| EXERCISE |
Repeat the line that contains "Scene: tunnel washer" and all lines after it through the end, exactly as they are, minus the pictures.

| DATA |
▬▬▬▬▬▬▬▬▬▬

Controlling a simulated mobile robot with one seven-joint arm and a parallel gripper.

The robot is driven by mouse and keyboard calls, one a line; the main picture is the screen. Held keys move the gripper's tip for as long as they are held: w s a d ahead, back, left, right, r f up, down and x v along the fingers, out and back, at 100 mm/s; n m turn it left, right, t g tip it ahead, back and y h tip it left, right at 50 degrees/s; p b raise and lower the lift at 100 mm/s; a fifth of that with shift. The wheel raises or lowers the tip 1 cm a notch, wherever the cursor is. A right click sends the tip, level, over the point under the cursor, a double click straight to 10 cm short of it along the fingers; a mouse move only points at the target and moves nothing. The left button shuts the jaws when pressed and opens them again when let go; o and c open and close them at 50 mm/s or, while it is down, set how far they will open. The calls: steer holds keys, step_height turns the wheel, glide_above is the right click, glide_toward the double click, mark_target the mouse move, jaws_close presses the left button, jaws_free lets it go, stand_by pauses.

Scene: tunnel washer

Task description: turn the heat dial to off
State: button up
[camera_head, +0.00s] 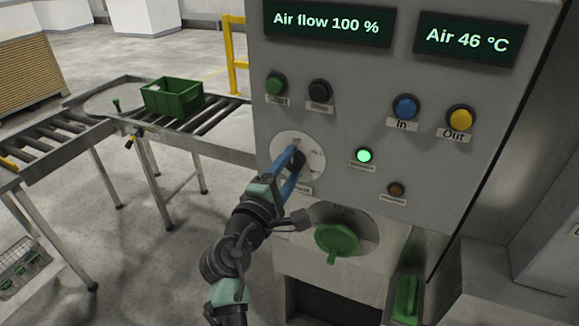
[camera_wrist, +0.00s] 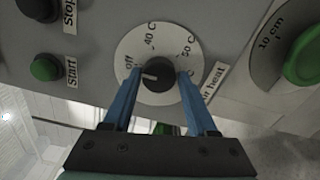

▬▬▬▬▬▬▬▬▬▬

| SOLUTION FOR THIS EXERCISE |
Scene: tunnel washer

Task description: turn the heat dial to off
State: button up
[camera_head, +0.00s] 
[camera_wrist, +0.00s] 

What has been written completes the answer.